Army Sgt. Bowe Bergdahl is seen leaving a courtroom after a pretrial hearing in Fort Bragg, NC., Monday, Nov. 14, 2016. Bergdahl faces a military trial in 2017 on charges of desertion and misbehavior before the enemy after walking off his post in Afghanistan in 2009. (Jonathan Drew/AP)

A year ago, Donald Trump revved up rallies across the U.S. by calling Sgt. Bowe Bergdahl a “traitor, a no-good traitor, who should have been executed.”

Now that Trump will become commander in chief, Bergdahl’s lead lawyer Eugene Fidell is planning to file a motion to dismiss the case, arguing that the president-elect had compromised Bergdahl’s due process rights to a fair trial and an impartial jury.

Bergdahl spent five years held by the Taliban after he left his outpost in Afghanistan in 2009 and was captured hours later. He is charged with misbehavior before the enemy and desertion.

“I don’t see how Sgt. Bergdahl could get a fair trial with Mr. Trump sitting in the White House,” Fidell said in a phone interview on Monday. He said he would file the motion to dismiss the charges shortly after Trump’s inauguration.

“There will never have been a case like this — where a successful candidate for the nation’s highest office ran in part on the personal vilification of a particular individual,” he said.

Bergdahl’s lawyers have previously sought to have the case dismissed because of public comments by Sen.
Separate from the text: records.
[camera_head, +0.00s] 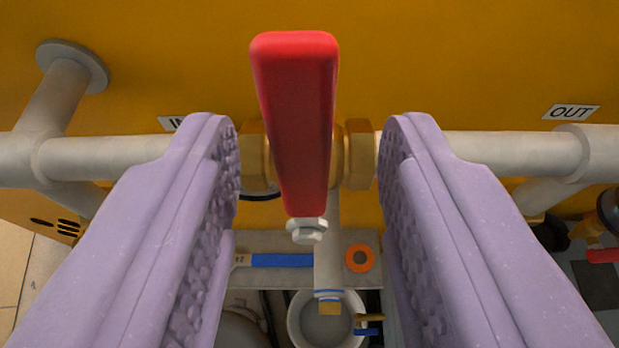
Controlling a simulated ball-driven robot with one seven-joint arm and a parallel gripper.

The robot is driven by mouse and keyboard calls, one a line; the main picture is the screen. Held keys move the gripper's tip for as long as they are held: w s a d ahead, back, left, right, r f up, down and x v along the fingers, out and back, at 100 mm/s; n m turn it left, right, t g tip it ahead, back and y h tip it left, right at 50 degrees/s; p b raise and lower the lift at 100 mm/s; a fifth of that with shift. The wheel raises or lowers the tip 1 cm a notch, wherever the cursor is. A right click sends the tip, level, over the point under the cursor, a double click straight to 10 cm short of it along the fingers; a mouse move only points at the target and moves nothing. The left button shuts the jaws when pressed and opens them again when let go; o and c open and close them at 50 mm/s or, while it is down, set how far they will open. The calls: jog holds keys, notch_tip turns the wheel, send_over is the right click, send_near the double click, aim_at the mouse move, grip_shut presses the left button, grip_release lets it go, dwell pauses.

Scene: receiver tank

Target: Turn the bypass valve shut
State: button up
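The bypass valve has a red lever handle (296,115) and a brass body (357,155) set in a horizontal grey pipe (495,148). The lever stands across the pipe line, seen from its wide end down to a silver nut (307,230). My gripper (313,140) has two lilac fingers with bumpy inner pads. They are open, one on each side of the lever, with a clear gap to it on both sides. The fingers cover parts of the pipe beside the brass body.
A yellow tank wall (440,60) is behind the pipe, with an OUT label (571,112) and a partly hidden label at left. Below are a vertical pipe, a white round vessel (328,325), a blue lever (282,260) and an orange ring (360,258). Another red handle (604,256) shows at far right.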

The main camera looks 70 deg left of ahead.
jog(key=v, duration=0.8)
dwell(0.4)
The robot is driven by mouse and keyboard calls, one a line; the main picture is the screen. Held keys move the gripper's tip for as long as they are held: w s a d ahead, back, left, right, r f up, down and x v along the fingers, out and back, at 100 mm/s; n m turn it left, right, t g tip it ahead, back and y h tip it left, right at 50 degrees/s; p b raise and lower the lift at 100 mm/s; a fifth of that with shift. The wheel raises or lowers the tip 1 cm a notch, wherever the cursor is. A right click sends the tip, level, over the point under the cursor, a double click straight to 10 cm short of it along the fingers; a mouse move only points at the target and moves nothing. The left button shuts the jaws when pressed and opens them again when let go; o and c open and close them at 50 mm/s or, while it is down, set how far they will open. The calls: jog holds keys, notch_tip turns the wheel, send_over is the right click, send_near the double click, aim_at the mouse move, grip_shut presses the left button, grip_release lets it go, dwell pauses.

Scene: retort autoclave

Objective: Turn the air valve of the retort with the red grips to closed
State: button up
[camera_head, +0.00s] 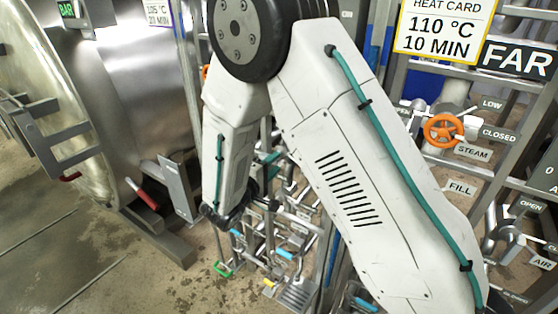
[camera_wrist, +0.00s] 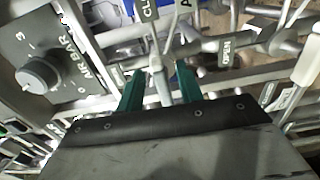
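My gripper (camera_wrist: 158,82) shows in the wrist view with its two green fingers apart. A light grey lever or bar (camera_wrist: 158,75) stands between them, with a gap visible on each side; I cannot tell whether either finger touches it. No red grip shows in the wrist view. My arm hides much of the pipework in the head view.
A dial panel (camera_wrist: 40,75) with a round knob is left of the fingers, and pipes crowd around them. In the head view an orange handwheel (camera_head: 442,130) and labelled valves stand on the right rack. The floor (camera_head: 60,245) at lower left is free.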

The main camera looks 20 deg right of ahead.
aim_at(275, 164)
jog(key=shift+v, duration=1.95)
John McCain, chairman of the Senate Armed Services Committee. McCain said Bergdahl was “clearly a deserter” and vowed to hold a committee hearing on the case if Bergdahl was not punished.

Military judge Col. John Nance rejected that argument. Last week Fidell filed a brief asking the Court of Appeals for the Armed Forces to overrule Nance’s decision.

Coming from a commander in chief, Trump’s comments about Bergdahl take on a “much graver” significance than before, said Rachel VanLandingham, a former Air Force judge advocate who is now a professor at Southwestern Law School in Los Angeles. “They get at the primary vulnerability of the military justice system.”

“Before [Trump was elected] it was a matter of inflammatory pretrial publicity by a public speaker,” she said. “Now the issue really is unlawful command influence.”

Officers in the chain of command are highly circumscribed in their statements to prevent UCI pressure — or even the appearance of pressure — by commanders on military judicial proceedings. After President Obama said in 2013 that servicemembers who engaged in sexual assault should be “prosecuted, stripped of their positions, court-martialed, fired, dishonorably discharged,” scores of motions were filed in courts-martial claiming that what he said constituted UCI.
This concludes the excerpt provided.